→ WHAT YOU WILL DO
For each line that holds "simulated", copy the line out.
::::
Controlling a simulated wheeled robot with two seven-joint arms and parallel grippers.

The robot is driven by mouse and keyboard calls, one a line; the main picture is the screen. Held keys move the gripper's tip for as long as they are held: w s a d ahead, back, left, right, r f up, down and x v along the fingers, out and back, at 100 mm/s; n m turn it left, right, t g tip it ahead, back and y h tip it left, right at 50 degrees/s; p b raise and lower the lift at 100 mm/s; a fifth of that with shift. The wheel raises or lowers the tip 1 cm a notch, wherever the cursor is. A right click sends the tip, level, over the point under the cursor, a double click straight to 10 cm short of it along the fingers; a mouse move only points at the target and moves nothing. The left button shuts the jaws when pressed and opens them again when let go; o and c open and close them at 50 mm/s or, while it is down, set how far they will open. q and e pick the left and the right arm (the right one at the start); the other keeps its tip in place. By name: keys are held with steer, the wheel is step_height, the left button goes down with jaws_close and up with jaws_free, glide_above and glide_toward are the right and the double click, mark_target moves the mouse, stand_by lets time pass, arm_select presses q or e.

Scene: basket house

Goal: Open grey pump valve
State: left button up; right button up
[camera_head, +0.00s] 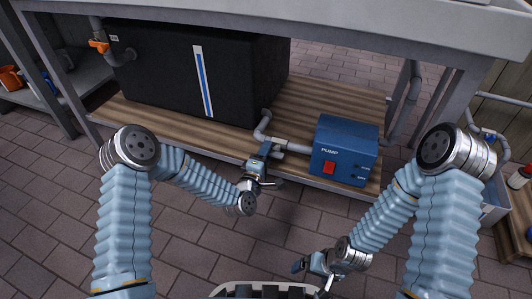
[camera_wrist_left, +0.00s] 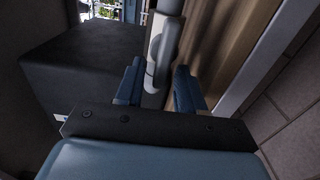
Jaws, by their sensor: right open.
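A grey pipe (camera_head: 292,148) runs from the black tank (camera_head: 190,65) to the blue pump box (camera_head: 345,148) on the low wooden shelf. My left gripper (camera_head: 263,165) is at this pipe, just left of the pump. In the left wrist view a light grey valve part (camera_wrist_left: 157,68) on the pipe lies between the two blue fingers of that gripper (camera_wrist_left: 158,85). The fingers stand apart on either side of it; I cannot tell whether they touch it. In the head view the gripper partly hides the valve. My right gripper (camera_head: 312,270) is open and empty, low over the floor.
The bench top (camera_head: 330,27) overhangs the shelf (camera_head: 310,100). An orange valve (camera_head: 99,46) is on a pipe at the tank's left. A red switch (camera_head: 329,168) is on the pump. Bench legs stand on both sides. The tiled floor (camera_head: 200,245) in front is clear.

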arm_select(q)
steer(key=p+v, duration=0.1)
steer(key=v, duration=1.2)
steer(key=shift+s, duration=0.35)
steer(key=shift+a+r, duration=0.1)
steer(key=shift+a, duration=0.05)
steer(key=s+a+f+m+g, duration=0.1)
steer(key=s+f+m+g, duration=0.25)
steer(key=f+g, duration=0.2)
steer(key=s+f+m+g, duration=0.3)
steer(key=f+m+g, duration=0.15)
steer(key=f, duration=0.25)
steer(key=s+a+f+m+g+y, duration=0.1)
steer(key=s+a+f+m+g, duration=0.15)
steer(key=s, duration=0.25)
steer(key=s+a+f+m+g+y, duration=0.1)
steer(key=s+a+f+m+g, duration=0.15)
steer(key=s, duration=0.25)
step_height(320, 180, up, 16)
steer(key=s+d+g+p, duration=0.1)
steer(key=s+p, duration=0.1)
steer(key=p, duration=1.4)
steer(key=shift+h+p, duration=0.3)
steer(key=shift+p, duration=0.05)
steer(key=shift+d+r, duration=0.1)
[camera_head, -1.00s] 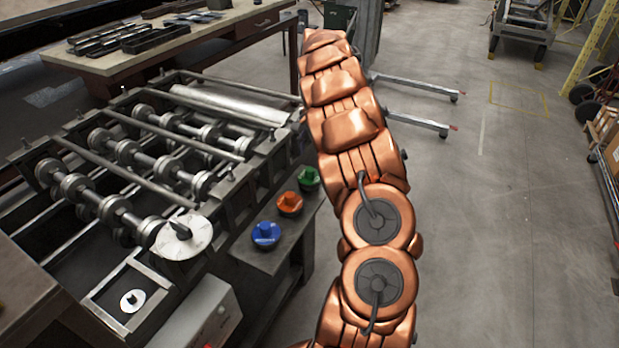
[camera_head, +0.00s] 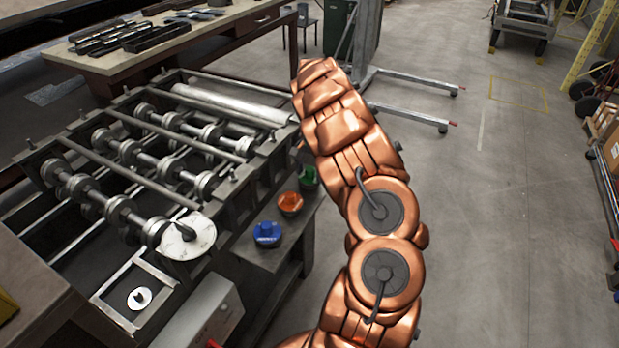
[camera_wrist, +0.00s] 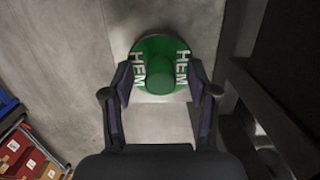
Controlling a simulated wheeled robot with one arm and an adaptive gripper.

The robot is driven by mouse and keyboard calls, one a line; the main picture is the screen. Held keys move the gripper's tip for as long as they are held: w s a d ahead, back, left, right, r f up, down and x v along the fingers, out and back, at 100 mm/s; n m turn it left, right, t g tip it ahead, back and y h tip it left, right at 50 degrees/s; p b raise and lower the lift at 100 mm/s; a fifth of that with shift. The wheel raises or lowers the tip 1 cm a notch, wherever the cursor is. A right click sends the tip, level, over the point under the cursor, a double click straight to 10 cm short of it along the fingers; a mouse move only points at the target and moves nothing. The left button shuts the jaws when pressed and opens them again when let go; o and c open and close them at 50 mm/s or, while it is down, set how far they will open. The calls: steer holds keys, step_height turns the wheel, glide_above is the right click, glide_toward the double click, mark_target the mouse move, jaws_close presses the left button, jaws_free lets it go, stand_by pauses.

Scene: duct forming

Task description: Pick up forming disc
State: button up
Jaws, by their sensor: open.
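A green disc (camera_wrist: 158,47) with a round knob and white "HEM" lettering shows in the wrist view, ahead of and partly between the fingers. My gripper (camera_wrist: 161,88) is open, with one finger on each side of the disc's near part. I cannot tell whether the fingers touch it. In the head view the green disc (camera_head: 308,176) is partly covered by my arm, on a grey side shelf (camera_head: 268,262). An orange disc (camera_head: 290,203) and a blue disc (camera_head: 266,235) sit in a row beside it. My gripper is hidden in the head view.
The roll forming machine (camera_head: 150,150) with rollers and shafts stands left of the shelf. A white round plate (camera_head: 190,240) is on its near corner. A wooden table (camera_head: 190,45) stands behind. Open floor (camera_head: 510,200) lies to the right.

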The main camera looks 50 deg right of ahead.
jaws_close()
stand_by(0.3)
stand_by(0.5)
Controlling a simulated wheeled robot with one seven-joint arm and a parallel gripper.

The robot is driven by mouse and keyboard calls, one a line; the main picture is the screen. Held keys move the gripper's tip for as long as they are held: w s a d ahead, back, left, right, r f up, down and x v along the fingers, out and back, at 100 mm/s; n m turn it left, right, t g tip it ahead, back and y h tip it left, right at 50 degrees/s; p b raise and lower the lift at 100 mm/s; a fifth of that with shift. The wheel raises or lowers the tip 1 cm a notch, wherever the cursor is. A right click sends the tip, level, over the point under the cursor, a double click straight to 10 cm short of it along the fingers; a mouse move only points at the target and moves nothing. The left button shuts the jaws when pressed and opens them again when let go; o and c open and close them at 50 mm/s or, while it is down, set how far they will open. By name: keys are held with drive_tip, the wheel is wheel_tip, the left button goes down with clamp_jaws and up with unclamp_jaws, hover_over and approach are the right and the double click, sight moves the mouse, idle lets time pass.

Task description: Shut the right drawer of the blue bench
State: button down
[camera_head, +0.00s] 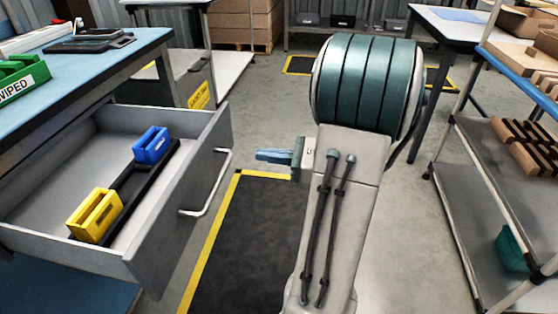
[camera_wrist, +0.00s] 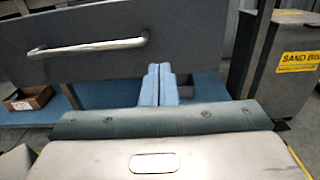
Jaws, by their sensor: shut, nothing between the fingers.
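The blue bench (camera_head: 62,82) stands at the left in the head view. Its grey drawer (camera_head: 178,205) is pulled well out, with a metal bar handle (camera_head: 222,180) on the front. A blue bin (camera_head: 151,146) and a yellow bin (camera_head: 94,215) sit inside on a black strip. My gripper (camera_head: 262,155) is shut and empty, right of the drawer front and apart from the handle, pointing left. In the wrist view, the shut blue fingers (camera_wrist: 158,72) show below and right of the handle (camera_wrist: 90,46) on the drawer front (camera_wrist: 190,40).
A green bin (camera_head: 22,78) and dark flat items (camera_head: 90,42) lie on the bench top. A dark floor mat (camera_head: 255,235) with yellow edging lies below my arm. A shelf cart (camera_head: 510,175) stands at the right. A sand bin (camera_wrist: 270,65) shows in the wrist view.

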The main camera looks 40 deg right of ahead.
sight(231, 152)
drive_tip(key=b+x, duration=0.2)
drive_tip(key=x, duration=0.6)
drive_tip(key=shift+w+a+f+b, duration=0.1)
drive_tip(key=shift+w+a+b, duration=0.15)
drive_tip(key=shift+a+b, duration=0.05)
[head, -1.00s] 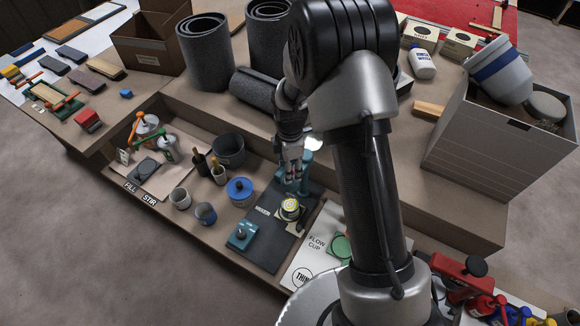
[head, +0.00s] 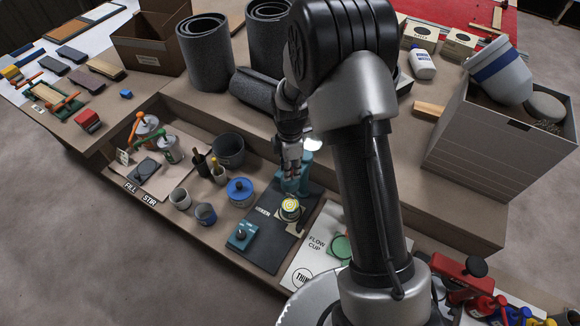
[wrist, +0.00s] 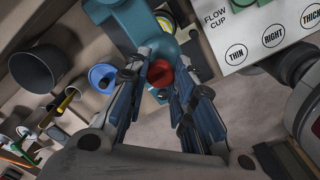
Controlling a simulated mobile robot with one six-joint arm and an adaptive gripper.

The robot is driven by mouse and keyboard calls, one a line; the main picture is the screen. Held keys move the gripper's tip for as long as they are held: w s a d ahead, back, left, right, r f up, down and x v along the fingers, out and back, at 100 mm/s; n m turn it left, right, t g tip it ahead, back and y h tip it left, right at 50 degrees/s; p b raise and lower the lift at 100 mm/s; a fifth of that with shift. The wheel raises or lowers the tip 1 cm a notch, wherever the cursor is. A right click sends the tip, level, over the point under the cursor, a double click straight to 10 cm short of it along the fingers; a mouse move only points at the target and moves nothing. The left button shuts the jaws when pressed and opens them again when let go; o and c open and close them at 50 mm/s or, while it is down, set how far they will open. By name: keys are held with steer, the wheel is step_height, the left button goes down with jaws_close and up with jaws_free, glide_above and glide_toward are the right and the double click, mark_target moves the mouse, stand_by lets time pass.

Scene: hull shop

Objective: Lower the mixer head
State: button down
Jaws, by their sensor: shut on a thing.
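The teal mixer (head: 306,172) stands at the back of a dark mat marked MIXER (head: 263,250). A can with a yellow top (head: 290,207) sits in front of it and shows uncovered from above. In the wrist view the mixer's teal body (wrist: 128,22) runs toward a red knob (wrist: 160,73). My gripper (head: 292,172) is at the mixer. In the wrist view my gripper (wrist: 163,78) has its two fingers on either side of the red knob, closed on it. The head's exact tilt is hard to tell, as my gripper partly hides it.
A small teal box with a knob (head: 242,235) is at the mat's near end. The white flow cup board (head: 318,245) lies right. Grey rolls (head: 205,55) stand on the shelf behind.

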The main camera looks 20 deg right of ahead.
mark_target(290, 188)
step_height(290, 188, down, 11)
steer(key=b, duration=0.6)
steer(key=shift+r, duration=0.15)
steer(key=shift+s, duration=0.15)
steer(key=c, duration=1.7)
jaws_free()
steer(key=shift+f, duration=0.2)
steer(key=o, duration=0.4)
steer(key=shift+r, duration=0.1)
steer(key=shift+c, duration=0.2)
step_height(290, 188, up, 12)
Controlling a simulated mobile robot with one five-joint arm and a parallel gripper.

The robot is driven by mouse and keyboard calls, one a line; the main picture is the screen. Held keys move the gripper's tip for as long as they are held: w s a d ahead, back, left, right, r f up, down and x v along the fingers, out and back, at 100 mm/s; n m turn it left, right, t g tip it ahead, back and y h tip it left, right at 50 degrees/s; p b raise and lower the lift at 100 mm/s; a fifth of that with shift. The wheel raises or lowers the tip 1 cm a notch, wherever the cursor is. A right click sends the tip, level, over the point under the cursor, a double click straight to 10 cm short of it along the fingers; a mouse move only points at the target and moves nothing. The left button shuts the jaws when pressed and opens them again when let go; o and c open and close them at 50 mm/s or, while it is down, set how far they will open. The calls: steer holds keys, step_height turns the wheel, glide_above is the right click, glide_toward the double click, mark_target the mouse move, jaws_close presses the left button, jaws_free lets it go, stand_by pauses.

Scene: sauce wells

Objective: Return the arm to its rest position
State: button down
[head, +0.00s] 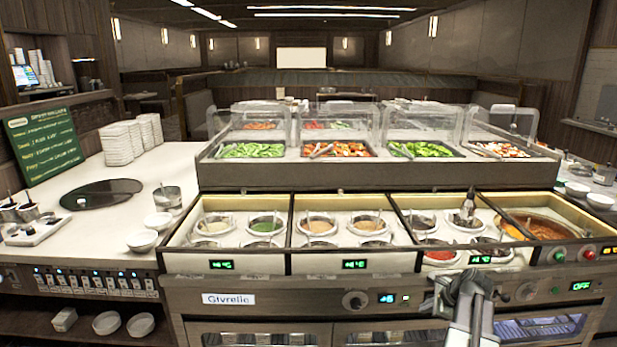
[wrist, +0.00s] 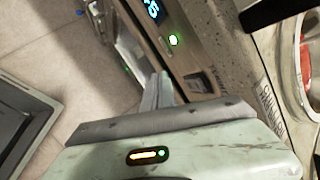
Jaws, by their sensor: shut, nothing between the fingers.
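My arm rises from the bottom edge in the head view, right of centre, in front of the counter. My gripper (head: 462,285) is at its upper end, low before the third well unit, though its fingertips are hard to make out there. In the wrist view the pale fingers of my gripper (wrist: 160,90) are together with nothing between them. They point past the cooker front (wrist: 185,50) towards the tiled floor (wrist: 75,50).
The counter's front edge with its sauce wells (head: 317,226) lies close behind my arm. A grey metal object (head: 467,208) stands upright in the third unit. A red sauce well (wrist: 306,55) shows at the wrist view's right edge. White bowls (head: 142,240) stand left.

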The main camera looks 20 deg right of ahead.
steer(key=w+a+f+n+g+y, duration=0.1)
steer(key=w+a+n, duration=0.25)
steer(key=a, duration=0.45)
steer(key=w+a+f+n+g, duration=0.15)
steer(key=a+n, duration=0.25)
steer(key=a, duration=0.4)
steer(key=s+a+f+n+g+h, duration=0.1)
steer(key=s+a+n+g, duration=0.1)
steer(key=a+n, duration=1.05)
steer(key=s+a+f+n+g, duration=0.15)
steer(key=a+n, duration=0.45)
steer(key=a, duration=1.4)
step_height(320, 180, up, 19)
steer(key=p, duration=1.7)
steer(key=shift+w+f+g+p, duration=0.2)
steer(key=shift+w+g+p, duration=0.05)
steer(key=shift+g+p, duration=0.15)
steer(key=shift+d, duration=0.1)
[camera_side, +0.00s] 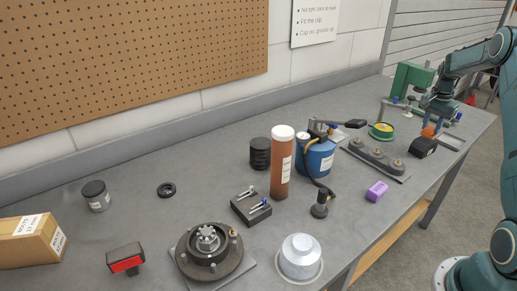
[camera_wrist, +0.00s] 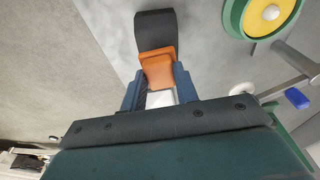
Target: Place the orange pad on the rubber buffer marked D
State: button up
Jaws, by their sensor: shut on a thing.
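My gripper (camera_side: 432,123) is at the far right end of the bench in the side view, with blue fingers pointing down. It is shut on the orange pad (camera_side: 428,132). In the wrist view the orange pad (camera_wrist: 157,66) sits between the blue fingers (camera_wrist: 157,84). A black block (camera_side: 422,148) is just below and in front of the pad; a dark piece (camera_wrist: 155,30) shows beyond the pad in the wrist view. Whether pad and block touch is unclear. A dark bar (camera_side: 404,177) to the left carries several round rubber buffers (camera_side: 376,153); no letter D is legible.
A green and yellow round part (camera_side: 381,131) stands behind the bar, and also shows in the wrist view (camera_wrist: 262,16). A green machine (camera_side: 411,78) stands at the back. A purple block (camera_side: 377,191), blue can (camera_side: 316,158) and brown cylinder (camera_side: 281,165) stand left of the gripper.

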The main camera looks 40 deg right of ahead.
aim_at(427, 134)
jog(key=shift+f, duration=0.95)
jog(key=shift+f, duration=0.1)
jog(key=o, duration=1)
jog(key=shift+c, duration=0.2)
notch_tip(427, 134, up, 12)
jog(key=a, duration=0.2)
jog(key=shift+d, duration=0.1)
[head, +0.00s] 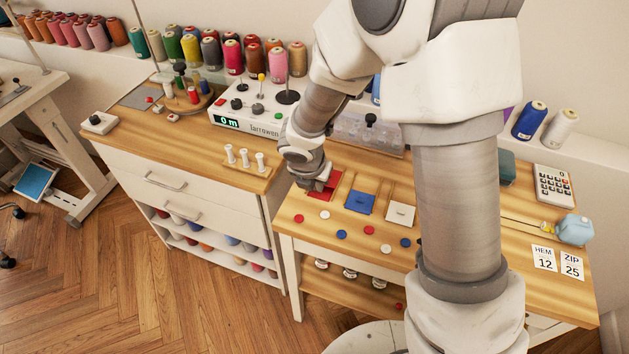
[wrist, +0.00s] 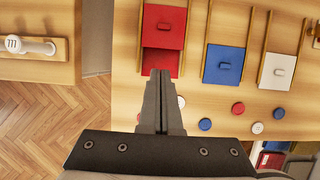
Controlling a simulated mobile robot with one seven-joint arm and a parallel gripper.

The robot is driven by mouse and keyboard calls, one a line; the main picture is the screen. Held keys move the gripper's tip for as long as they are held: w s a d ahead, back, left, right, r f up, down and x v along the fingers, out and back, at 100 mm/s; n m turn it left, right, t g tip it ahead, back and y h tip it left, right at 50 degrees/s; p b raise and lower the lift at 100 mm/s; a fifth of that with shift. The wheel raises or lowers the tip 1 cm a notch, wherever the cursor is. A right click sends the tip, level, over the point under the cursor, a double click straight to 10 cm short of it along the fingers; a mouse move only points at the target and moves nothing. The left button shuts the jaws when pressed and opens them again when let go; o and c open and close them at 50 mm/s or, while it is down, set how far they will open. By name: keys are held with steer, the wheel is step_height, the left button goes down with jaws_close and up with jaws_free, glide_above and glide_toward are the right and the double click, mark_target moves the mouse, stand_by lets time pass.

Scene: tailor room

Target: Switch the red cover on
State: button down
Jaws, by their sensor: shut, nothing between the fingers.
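The red cover (wrist: 164,27), a flat square with a small handle, sits between wooden rails at the top of the wrist view. Below it, a darker red square area (wrist: 158,63) shows bare. In the head view red (head: 329,188) shows beside my gripper, which hides part of it. My gripper (wrist: 160,74) is shut and empty, its fingertips over the lower edge of the red area. I cannot tell whether it touches. The blue cover (wrist: 223,64) and white cover (wrist: 278,68) stand lower in the wrist view than the red one.
Red, blue and white buttons (wrist: 238,108) lie on the table in front of the covers. White pegs (head: 245,158) stand on the cabinet to the left. A white machine (head: 250,110) and a clear box (head: 368,132) stand behind. A calculator (head: 553,186) lies right.

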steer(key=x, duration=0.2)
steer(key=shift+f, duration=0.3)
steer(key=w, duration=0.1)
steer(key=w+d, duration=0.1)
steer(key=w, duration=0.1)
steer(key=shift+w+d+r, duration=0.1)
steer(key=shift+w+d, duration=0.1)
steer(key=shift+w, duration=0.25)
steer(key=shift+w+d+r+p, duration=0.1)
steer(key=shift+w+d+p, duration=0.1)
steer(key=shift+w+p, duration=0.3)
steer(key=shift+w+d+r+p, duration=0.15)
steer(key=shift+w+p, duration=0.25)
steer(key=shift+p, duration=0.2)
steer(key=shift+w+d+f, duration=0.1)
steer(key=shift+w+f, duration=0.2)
::::
→ TASK RESULT
Controlling a simulated wheeled robot with two seven-joint arms and parallel grippers.
Controlling a simulated wheeled robot with one arm and an adaptive gripper.
Controlling a simulated wheeled robot with one seven-joint arm and a parallel gripper.
Controlling a simulated mobile robot with one six-joint arm and an adaptive gripper.
Controlling a simulated mobile robot with one five-joint arm and a parallel gripper.
Controlling a simulated mobile robot with one seven-joint arm and a parallel gripper.

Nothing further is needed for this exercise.